Items from a dataset
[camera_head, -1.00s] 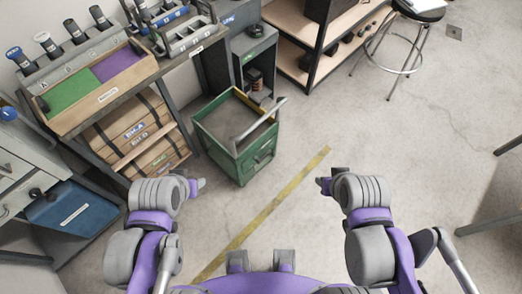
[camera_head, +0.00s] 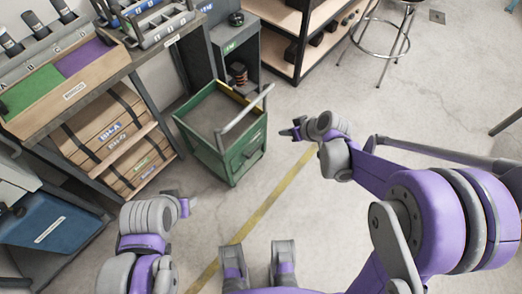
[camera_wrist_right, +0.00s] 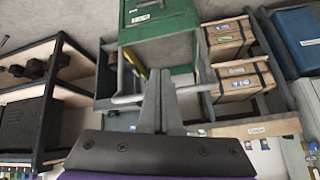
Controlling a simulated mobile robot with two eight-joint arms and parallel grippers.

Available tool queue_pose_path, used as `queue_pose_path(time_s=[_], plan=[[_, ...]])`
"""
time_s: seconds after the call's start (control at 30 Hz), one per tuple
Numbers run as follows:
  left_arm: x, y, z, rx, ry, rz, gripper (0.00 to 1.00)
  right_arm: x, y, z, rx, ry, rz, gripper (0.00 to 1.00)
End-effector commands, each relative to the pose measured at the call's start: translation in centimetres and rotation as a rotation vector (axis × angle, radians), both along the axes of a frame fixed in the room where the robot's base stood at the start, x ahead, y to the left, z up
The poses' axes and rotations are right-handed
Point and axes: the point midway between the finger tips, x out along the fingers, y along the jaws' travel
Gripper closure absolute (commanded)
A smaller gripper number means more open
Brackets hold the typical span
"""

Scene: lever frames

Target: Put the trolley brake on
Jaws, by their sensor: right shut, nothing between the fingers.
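The green trolley (camera_head: 237,158) stands on the floor just left of the middle in the head view, an open-topped box with a pale grey push bar (camera_head: 245,108). Its green wall (camera_wrist_right: 158,54) fills the top middle of the right wrist view. No brake lever can be made out clearly. My right gripper (camera_head: 284,131) is right of the trolley and apart from it in the head view. In the right wrist view its fingers (camera_wrist_right: 160,85) are shut and empty. My left gripper (camera_head: 190,203) is below the trolley, and its fingers are too small to judge.
A workbench (camera_head: 135,60) with wooden cases (camera_head: 110,130) below stands left of the trolley. A grey cabinet (camera_head: 237,45) stands behind it. A shelf (camera_head: 283,50) and a stool (camera_head: 385,40) are further back. A yellow line (camera_head: 262,208) crosses the clear floor.

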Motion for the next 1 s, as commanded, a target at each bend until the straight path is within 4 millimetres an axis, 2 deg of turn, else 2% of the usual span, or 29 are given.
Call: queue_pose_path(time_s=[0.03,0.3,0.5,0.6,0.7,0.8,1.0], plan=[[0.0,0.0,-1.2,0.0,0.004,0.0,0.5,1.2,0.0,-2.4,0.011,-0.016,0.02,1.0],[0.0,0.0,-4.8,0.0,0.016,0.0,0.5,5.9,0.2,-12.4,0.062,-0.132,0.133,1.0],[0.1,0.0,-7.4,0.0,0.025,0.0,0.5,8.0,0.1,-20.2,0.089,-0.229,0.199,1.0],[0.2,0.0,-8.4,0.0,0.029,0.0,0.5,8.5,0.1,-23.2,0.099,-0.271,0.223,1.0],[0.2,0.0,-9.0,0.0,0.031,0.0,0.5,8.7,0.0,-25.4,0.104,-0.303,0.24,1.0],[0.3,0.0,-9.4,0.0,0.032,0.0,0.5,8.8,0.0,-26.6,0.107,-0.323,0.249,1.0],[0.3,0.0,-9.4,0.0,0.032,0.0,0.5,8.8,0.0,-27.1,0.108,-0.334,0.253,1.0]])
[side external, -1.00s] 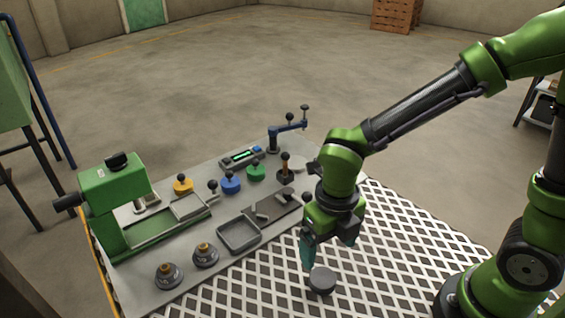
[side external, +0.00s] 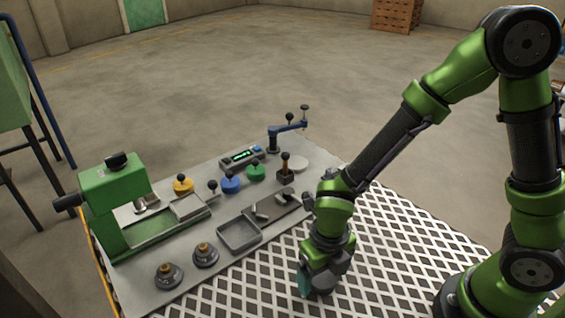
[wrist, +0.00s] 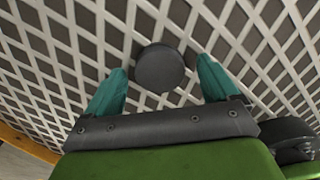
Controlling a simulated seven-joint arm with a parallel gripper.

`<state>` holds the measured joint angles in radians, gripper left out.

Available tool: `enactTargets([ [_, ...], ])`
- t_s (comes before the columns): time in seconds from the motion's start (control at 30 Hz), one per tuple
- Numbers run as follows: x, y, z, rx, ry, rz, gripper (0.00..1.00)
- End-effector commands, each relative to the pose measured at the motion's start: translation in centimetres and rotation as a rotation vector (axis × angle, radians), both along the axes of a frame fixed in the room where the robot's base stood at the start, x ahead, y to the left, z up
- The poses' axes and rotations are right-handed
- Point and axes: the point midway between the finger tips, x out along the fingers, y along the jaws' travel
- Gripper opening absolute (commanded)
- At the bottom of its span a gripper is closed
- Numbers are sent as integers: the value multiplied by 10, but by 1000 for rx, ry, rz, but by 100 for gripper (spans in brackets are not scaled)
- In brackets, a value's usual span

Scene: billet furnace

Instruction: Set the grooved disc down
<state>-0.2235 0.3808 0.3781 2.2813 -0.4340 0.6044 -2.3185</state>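A dark grey disc (wrist: 160,68) lies in the wrist view over the white lattice surface. I cannot make out a groove on it. My gripper (wrist: 161,72) is open, with one teal finger on each side of the disc and a visible gap on both sides. In the side view my gripper (side external: 314,286) points down, low over the lattice in front of the grey bench plate. There the gripper hides the disc. Whether the disc's underside touches the lattice cannot be told from the wrist view.
The lattice (side external: 400,240) to the right is clear.

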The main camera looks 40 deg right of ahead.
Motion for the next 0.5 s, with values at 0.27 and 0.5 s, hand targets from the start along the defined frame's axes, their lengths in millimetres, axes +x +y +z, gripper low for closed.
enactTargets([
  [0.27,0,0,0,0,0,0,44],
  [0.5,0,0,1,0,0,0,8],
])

» **AIM OF THE TASK**:
Write out the listing word for word, omitting the pictures it holds.

» **SOLUTION TO THE EXERCISE**:
[camera_head, -1.00s] 
[camera_head, +0.00s] 
[camera_wrist_right, +0.00s] 
Controlling a simulated mobile robot with two eight-joint arms and parallel grippers.

Available tool queue_pose_path, used as `queue_pose_path(time_s=[_], plan=[[_, ...]])`
"""
time_s: seconds after the call's start (control at 30 Hz), one per tuple
Numbers run as follows:
  left_arm: x, y, z, rx, ry, rz, gripper (0.00 to 1.00)
  right_arm: x, y, z, rx, ry, rz, gripper (0.00 to 1.00)
End-effector commands, each relative to the pose measured at the call's start: translation in centimetres and rotation as a rotation vector (axis × angle, radians), both along the axes of a frame fixed in the room where the robot's base stood at the start, x ahead, y to the left, z up
The poses' axes and rotations are right-handed
Point and axes: the point midway between the finger tips, x out along the fingers, y along the jaws' travel
Gripper closure absolute (commanded)
A smaller gripper number means more open
Brackets hold the typical span
"""

Scene: lever frames

Target: Put the trolley brake on
Jaws, by their sensor: right shut, nothing between the fingers.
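The green trolley (camera_head: 237,158) stands on the floor just left of the middle in the head view, an open-topped box with a pale grey push bar (camera_head: 245,108). Its green wall (camera_wrist_right: 158,54) fills the top middle of the right wrist view. No brake lever can be made out clearly. My right gripper (camera_head: 284,131) is right of the trolley and apart from it in the head view. In the right wrist view its fingers (camera_wrist_right: 160,85) are shut and empty. My left gripper (camera_head: 190,203) is below the trolley, and its fingers are too small to judge.
A workbench (camera_head: 135,60) with wooden cases (camera_head: 110,130) below stands left of the trolley. A grey cabinet (camera_head: 237,45) stands behind it. A shelf (camera_head: 283,50) and a stool (camera_head: 385,40) are further back. A yellow line (camera_head: 262,208) crosses the clear floor.

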Motion for the next 1 s, as commanded, a target at each bend until the straight path is within 4 millimetres an axis, 2 deg of turn, else 2% of the usual span, or 29 are given.
Call: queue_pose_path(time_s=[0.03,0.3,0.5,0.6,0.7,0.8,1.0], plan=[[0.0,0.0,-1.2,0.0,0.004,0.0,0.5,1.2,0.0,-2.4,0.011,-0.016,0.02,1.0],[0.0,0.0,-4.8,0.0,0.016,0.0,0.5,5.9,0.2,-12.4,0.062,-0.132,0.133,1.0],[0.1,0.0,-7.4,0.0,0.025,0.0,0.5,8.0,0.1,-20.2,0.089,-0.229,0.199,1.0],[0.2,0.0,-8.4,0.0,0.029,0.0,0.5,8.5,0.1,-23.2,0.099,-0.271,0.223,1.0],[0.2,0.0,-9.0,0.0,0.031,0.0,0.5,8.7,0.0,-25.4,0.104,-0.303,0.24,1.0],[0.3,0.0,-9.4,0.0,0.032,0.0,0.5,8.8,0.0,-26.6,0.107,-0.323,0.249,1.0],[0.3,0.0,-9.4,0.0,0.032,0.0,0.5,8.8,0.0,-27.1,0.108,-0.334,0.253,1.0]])
[side external, -1.00s] 
[side external, +0.00s] 
[wrist, +0.00s] 
Controlling a simulated seven-joint arm with a parallel gripper.

`<state>` holds the measured joint angles in radians, gripper left out.

Available tool: `enactTargets([ [_, ...], ])`
- t_s (comes before the columns): time in seconds from the motion's start (control at 30 Hz), one per tuple
- Numbers run as follows: x, y, z, rx, ry, rz, gripper (0.00..1.00)
- End-effector commands, each relative to the pose measured at the motion's start: translation in centimetres and rotation as a rotation vector (axis × angle, radians), both along the axes of a frame fixed in the room where the robot's base stood at the start, x ahead, y to the left, z up
- The poses' axes and rotations are right-handed
- Point and axes: the point midway between the finger tips, x out along the fingers, y along the jaws' travel
- Gripper opening absolute (commanded)
- At the bottom of its span a gripper is closed
- Numbers are sent as integers: the value multiplied by 10, but by 1000 for rx, ry, rz, but by 100 for gripper (spans in brackets are not scaled)
- In brackets, a value's usual span

Scene: billet furnace

Instruction: Set the grooved disc down
<state>-0.2235 0.3808 0.3781 2.2813 -0.4340 0.6044 -2.3185</state>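A dark grey disc (wrist: 160,68) lies in the wrist view over the white lattice surface. I cannot make out a groove on it. My gripper (wrist: 161,72) is open, with one teal finger on each side of the disc and a visible gap on both sides. In the side view my gripper (side external: 314,286) points down, low over the lattice in front of the grey bench plate. There the gripper hides the disc. Whether the disc's underside touches the lattice cannot be told from the wrist view.
The lattice (side external: 400,240) to the right is clear.

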The main camera looks 40 deg right of ahead.
Motion for the next 0.5 s, with values at 0.27 and 0.5 s, hand targets from the start along the defined frame's axes, their lengths in millimetres, axes +x +y +z, gripper low for closed.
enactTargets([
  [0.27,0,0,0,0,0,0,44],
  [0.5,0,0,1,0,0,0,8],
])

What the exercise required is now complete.